The Feds themselves do not seem to know the difference. Taheri-azar’s attack has yet to be officially labeled a hate crime or a terrorist attack (although he told police that he was trying to imitate his hero Mohammed Atta). UNC Chancellor James Moeser described Taheri-azar’s attack as one of violence, not an act of terror.
Meanwhile in Salt Lake, half of the local media seem to be leaning toward the theory that Sulejman Talovic was suffering from post-traumatic stress disorder. Talovic was born in the village of Talovici, Bosnia, in a home destroyed in the 1993 Bosnian War. He would have been four.

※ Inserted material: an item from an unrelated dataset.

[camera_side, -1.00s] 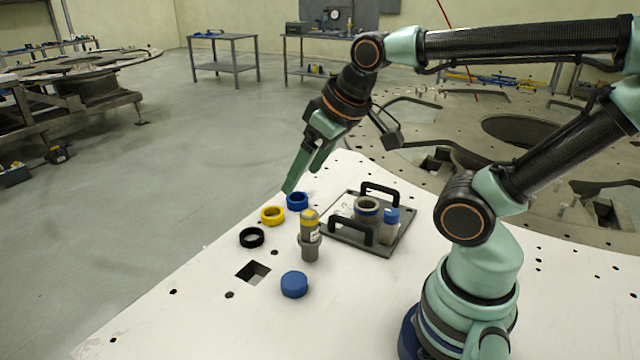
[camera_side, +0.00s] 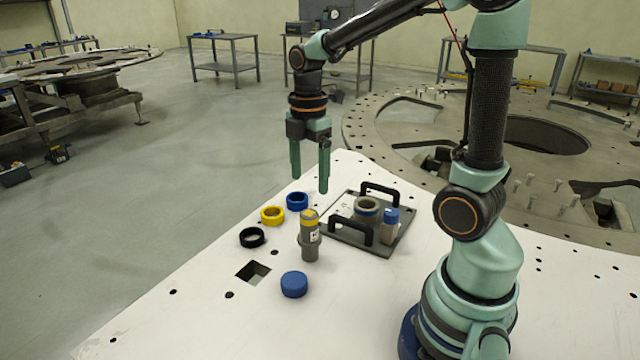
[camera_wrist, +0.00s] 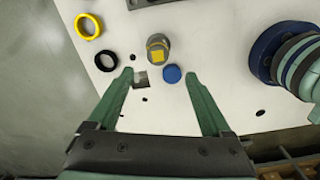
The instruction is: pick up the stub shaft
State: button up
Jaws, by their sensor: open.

He arrived in Utah with family members as war refugees in 1998. The other half is playing up the discrimination and Islamophobia angle, though for a supposedly anti-immigrant, anti-Muslim city, there has been no anti-Muslim backlash. In fact the opposite has occurred. Local residents have been supportive and compassionate, raising money to help send Talovic’s body back to Bosnia for burial.
That seems to be the way the local authorities are playing it — that Talovic is but another in a long line of lone gunmen with a history of mental instability, like the mad milk truck driver and Amish school shooter Charles Carl Roberts IV. Mental instability and hate doubtless played a role, but ideology cannot be ignored. We do not know enough about Talovic to say what his motivation was, but the aforementioned Muslim attacks — whether labeled hate crimes or terrorist attacks — were certainly motivated in part by jihadist impulses.
If one of the hallmarks of SJS is concealing your jihadist tendencies, it will be extremely difficult to prevent such attacks. After the shootings a few shoppers complained that concealed weapons were prohibited in the shopping mall. Some said that if they had been allowed to carry concealed weapons they might have saved lives.
Personally I find it a bit whacked to want to tote around a Smith & Wesson on the one-in-ten-billion chance a jihadist or a mad milkman is going to show up at the dry cleaners or the post office with a shotgun. Though I certainly understand how the relatives of the murder victims might feel that way.